Jon Rahm is the No. 1 player in the world.
The best player in golf? That depends on the week.
Webb Simpson looked to be tough to beat when he won the RBC Heritage, giving him two victories, a runner-up finish and a third place in his last six PGA Tour events.
But then Dustin Johnson won the Travelers Championship, renewing conversations that when he puts in the time, no one has a greater package of talent. During his two weeks off, however, golf became obsessed with super-sized Bryson DeChambeau and his 200 mph ball speed that carried him to victory in Detroit, his seventh straight top 10.
And then two days after DeChambeau took a 10 — ideal for gymnastics, not so much for golf — on the 15th hole at Muirfield Village to miss the cut, Rahm built an eight-shot lead at the turn and held on for a victory at the Memorial that sent him to No. 1 in the world.
For how long?
Longer than Tom Lehman, for sure. Of the 24 players who have been No. 1 since the world ranking began in 1986, Lehman was there the shortest time — one week. And just his luck, he took that week off, so he never even played a tournament at No. 1 in the world.
Rory McIlroy, whom Rahm replaced at No. 1, and Justin Thomas can return to the top if they win the World Golf Championship this week in Memphis, Tennessee. At least that's easier to track than two weeks ago, when five players at the Memorial had a mathematical chance of reaching No. 1.
Whether the reason is depth or parity, it's become a revolving door that doesn't appear to be stopping anytime soon.
Brooks Koepka started the year at No. 1, and McIlroy took over in February. Rahm was asked Tuesday if he considered them the best players in the world while they were at No. 1, and if he looks at himself that way now.
“I think nowadays it's really tough to determine one player,” Rahm said. "Because yeah, Brooks is having a hard year right now. He's not playing his best. But he has won four majors in the last few years. Rory played amazing last year. It's hard to dictate one player alone. But it would be foolish of me to say that I'm not here thinking I'm the best player.
“And I think all the great players out there who have got to this point are playing like they believe they're the best player,” he said. “In golf, you need to prove that every week.”
McIlroy and Johnson have done that better than anyone over the last decade. McIlroy has reached No. 1 on eight occasions for a total of 106 weeks. Johnson has been there five times for a total of 96 weeks.
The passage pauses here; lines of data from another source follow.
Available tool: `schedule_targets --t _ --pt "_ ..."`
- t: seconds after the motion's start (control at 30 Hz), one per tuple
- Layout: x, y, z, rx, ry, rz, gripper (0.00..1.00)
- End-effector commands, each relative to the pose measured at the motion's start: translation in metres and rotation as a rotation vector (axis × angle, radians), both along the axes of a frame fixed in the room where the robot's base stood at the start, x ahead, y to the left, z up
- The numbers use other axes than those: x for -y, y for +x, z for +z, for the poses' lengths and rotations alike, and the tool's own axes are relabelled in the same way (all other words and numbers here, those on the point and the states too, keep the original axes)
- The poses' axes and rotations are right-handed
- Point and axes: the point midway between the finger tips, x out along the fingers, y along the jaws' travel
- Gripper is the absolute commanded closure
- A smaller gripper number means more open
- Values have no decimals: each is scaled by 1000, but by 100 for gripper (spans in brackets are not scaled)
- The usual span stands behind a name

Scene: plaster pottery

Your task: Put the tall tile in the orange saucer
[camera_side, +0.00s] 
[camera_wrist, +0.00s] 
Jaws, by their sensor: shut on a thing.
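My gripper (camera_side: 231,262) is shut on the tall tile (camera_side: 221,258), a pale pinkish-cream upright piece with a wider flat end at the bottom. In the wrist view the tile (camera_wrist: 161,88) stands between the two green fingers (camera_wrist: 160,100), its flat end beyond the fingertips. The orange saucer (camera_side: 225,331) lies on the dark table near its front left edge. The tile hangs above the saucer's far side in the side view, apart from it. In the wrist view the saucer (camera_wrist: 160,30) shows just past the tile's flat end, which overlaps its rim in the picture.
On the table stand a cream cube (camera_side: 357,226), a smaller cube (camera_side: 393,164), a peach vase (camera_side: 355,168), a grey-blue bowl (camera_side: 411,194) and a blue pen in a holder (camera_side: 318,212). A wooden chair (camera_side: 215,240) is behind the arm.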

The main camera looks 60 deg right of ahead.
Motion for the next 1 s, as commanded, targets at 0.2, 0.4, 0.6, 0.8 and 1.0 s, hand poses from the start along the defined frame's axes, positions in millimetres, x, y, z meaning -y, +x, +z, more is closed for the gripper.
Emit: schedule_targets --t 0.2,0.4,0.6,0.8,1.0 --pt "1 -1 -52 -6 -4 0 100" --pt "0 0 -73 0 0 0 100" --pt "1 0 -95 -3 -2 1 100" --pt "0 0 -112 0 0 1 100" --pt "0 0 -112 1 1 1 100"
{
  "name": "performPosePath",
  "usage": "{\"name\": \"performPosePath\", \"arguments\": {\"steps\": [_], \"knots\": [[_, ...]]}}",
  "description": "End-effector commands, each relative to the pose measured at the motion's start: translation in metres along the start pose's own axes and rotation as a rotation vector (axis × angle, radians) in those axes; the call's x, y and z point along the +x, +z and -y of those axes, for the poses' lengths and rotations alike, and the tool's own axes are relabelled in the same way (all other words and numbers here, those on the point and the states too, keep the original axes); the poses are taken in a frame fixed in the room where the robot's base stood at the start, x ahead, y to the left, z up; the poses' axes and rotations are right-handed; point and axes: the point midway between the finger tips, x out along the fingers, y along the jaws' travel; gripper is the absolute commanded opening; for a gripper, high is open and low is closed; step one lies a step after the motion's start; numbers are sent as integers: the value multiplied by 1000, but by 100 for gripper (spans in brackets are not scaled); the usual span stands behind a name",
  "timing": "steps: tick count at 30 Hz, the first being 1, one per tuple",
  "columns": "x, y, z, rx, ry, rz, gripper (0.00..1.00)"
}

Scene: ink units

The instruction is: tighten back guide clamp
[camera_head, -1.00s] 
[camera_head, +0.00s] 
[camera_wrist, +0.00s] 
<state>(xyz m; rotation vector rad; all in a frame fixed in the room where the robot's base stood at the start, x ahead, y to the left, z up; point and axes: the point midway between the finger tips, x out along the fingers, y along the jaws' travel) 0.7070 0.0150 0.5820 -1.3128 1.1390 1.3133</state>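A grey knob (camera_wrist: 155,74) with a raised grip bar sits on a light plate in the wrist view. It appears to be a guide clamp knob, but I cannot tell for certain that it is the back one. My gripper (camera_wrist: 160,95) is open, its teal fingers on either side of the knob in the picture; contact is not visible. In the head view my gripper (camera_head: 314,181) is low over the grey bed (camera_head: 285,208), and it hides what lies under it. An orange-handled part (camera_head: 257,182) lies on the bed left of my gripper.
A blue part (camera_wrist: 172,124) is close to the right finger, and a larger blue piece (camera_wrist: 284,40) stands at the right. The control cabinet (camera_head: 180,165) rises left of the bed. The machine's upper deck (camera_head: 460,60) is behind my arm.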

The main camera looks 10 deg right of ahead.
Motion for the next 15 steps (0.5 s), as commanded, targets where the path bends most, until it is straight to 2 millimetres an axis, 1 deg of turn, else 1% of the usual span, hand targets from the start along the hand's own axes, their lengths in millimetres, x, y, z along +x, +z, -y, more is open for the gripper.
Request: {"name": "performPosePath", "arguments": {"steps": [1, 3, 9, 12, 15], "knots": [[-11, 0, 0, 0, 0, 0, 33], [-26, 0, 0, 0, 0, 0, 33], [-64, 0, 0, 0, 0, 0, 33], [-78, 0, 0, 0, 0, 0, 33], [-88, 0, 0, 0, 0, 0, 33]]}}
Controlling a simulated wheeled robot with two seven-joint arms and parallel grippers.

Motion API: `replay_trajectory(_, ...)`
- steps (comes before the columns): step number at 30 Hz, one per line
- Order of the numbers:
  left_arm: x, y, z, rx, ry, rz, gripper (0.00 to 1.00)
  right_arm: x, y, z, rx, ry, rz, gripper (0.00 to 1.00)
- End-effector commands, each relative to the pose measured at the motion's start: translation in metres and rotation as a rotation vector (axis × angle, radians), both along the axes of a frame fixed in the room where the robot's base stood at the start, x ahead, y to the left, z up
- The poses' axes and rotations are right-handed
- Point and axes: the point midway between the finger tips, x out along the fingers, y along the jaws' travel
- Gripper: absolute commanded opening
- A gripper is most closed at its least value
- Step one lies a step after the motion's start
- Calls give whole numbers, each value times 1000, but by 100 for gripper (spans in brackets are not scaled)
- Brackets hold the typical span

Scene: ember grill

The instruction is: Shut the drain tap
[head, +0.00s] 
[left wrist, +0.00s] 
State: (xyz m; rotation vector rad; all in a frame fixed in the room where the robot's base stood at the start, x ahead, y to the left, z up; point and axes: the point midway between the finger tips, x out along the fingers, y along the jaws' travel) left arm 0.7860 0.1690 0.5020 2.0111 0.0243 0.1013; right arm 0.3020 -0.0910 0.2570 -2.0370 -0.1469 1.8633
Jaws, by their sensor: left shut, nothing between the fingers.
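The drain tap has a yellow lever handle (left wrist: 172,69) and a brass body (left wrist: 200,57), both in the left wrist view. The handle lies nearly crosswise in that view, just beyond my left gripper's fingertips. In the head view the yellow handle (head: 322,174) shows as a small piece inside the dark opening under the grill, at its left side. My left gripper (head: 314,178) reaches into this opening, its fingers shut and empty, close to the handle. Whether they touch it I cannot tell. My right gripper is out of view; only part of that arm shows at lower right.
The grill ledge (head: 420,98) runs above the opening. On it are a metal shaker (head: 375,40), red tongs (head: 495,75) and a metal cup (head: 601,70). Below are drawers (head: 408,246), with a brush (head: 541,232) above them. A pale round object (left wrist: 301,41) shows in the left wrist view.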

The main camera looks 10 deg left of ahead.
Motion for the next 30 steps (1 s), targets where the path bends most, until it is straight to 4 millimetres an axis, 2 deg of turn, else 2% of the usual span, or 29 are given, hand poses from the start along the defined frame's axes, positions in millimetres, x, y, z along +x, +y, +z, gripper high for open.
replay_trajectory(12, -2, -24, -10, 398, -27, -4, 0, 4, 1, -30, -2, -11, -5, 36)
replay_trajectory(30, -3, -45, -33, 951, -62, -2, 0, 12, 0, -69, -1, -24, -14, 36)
During their longest stretches — 64 weeks for Johnson, 54 weeks for McIlroy — there was little argument.
With Tiger Woods, there was no argument.
Not since Woods in 2009 has a player started and finished a year without surrendering the No. 1 ranking. It was the eighth time Woods did that.
Consider the 281 consecutive weeks Woods was No. 1, from the 2005 U.S. Open until the 2010 HSBC Champions. In the last 281 weeks, No. 1 has changed hands 27 times.
Phil Mickelson was never on that list, and Rahm was quick to point out that playing against Woods in his prime certainly didn't help Lefty's cause.
“But it still doesn't take away from what I've done,” Rahm said. “Now at the same time, getting here, it's great. I played great golf the last four years. ... It's not only to get here. but to stay here, hopefully for a long time.”
Of the previous 23 players to reach the top of the ranking, seven won in their debut at No. 1. The most recent was Johnson in 2017 at the Mexico Championship, his second of three straight wins. The most timely belonged to Adam Scott, who had three chances to reach No. 1 by winning, and then got there during a week off. He returned and won at Colonial.
The best was Ian Woosnam. He got to No. 1 in 1991 and then won the Masters.
It's just a number. Rahm understands the world ranking enough to realize it's a product of two years, not one week. He should be proud, just as the 23 others before him.
Thomas reached No. 1 after The Players Championship in 2018 and didn't play until the Memorial. He conceded to feeling a little different.
“I just remember being a little more nervous because it's like all eyes are on you, and you're the best player in the world, so you feel like you should kind of play up to that,” he said.
He tied for eighth. It could have been worse. Jordan Spieth missed the cut in his debut at No. 1.
Adding to the volatility of the No. 1 ranking is the strength of the fields, which have been loaded with the world's best players since the restart and will remain strong with this World Golf Championship, the PGA Championship, the FedEx Cup playoffs and then the U.S. Open, all in the next two months.
Getting to No. 1 is hard work.
These days, staying there might be even harder.